-- Given instruction --
Every line from the one with "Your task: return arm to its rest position" to the one with "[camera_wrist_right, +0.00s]", including those two, is to be copied exactly; all other lines of the entries below are left out.

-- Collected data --
^^^^
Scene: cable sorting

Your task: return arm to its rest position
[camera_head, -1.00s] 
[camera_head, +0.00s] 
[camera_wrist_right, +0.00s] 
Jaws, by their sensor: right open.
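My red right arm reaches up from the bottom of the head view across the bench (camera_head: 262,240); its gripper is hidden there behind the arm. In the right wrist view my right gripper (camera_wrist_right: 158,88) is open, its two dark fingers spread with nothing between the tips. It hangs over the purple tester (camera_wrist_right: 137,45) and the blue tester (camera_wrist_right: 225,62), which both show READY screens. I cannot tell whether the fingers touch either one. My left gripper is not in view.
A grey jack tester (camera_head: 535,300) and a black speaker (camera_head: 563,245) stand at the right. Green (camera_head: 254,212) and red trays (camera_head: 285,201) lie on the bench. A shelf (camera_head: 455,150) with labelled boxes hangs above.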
^^^^
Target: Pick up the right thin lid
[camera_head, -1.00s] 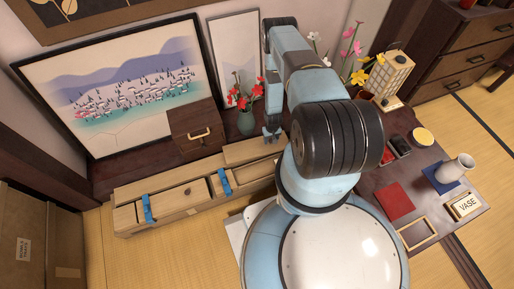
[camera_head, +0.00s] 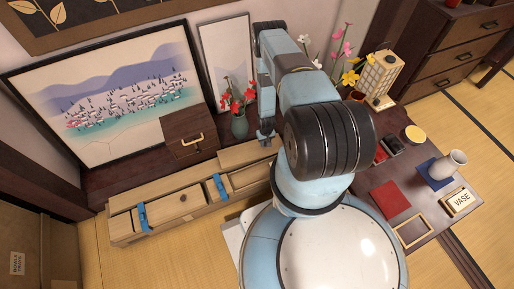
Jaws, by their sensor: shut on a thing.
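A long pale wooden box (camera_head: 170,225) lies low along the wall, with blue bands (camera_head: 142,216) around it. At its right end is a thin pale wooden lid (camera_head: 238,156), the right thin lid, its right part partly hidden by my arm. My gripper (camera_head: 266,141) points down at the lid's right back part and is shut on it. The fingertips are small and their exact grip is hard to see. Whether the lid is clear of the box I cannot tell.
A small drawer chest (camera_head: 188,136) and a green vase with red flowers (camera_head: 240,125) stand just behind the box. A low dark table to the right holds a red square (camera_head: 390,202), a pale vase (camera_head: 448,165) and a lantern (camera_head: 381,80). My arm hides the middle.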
^^^^
-- Correct result --
Your task: return arm to its rest position
[camera_head, -1.00s] 
[camera_head, +0.00s] 
[camera_wrist_right, +0.00s] 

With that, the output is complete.